Data block:
··········

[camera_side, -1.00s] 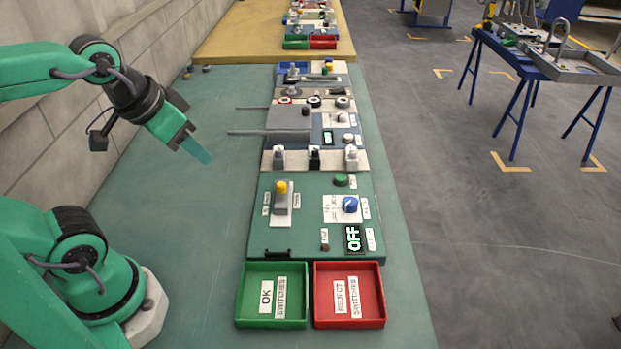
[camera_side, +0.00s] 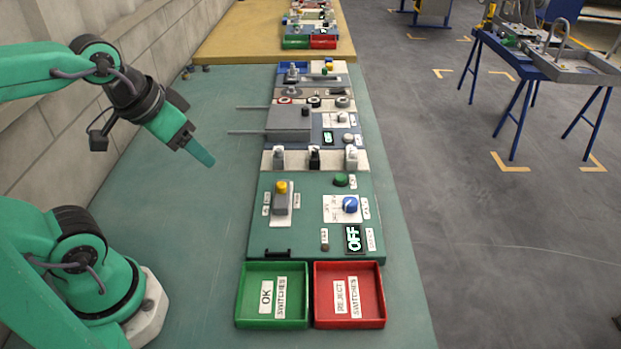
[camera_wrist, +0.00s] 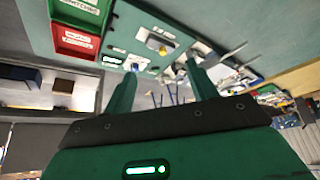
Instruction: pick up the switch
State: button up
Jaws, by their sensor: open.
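A grey switch with a yellow top (camera_side: 282,200) stands on a white plate at the left of the green panel (camera_side: 310,240) in the side view. It also shows in the wrist view (camera_wrist: 157,45), ahead of and between the fingers. Several other switches stand in a row on a white strip behind it, such as the middle one, with a dark body (camera_side: 314,157). My gripper (camera_side: 208,160) hangs in the air to the left of the panel, clear of everything. In the wrist view my gripper (camera_wrist: 161,70) has its two green fingers apart with nothing between them.
A green tray marked OK switches (camera_side: 243,297) and a red tray marked reject switches (camera_side: 378,297) sit in front of the panel. A grey box (camera_side: 288,122) with two rods poking left stands further back. The bench left of the panel is clear.

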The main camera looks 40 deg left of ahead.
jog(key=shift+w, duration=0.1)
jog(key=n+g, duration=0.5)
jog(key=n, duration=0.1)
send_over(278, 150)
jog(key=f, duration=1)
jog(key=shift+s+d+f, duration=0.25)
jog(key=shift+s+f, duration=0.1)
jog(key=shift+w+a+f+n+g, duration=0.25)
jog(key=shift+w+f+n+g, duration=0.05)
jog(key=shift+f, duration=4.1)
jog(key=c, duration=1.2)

··········

Requirement: Print, exactly and only, the lines running from the line with "[camera_wrist, +0.00s]" through the last line of the data, including both. Skip any picture.

Reply:
[camera_wrist, +0.00s] 
Instruction: pick up the switch
State: button up
Jaws, by their sensor: open.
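A grey switch with a yellow top (camera_side: 282,200) stands on a white plate at the left of the green panel (camera_side: 310,240) in the side view. It also shows in the wrist view (camera_wrist: 157,45), ahead of and between the fingers. Several other switches stand in a row on a white strip behind it, such as the middle one, with a dark body (camera_side: 314,157). My gripper (camera_side: 208,160) hangs in the air to the left of the panel, clear of everything. In the wrist view my gripper (camera_wrist: 161,70) has its two green fingers apart with nothing between them.
A green tray marked OK switches (camera_side: 243,297) and a red tray marked reject switches (camera_side: 378,297) sit in front of the panel. A grey box (camera_side: 288,122) with two rods poking left stands further back. The bench left of the panel is clear.

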The main camera looks 40 deg left of ahead.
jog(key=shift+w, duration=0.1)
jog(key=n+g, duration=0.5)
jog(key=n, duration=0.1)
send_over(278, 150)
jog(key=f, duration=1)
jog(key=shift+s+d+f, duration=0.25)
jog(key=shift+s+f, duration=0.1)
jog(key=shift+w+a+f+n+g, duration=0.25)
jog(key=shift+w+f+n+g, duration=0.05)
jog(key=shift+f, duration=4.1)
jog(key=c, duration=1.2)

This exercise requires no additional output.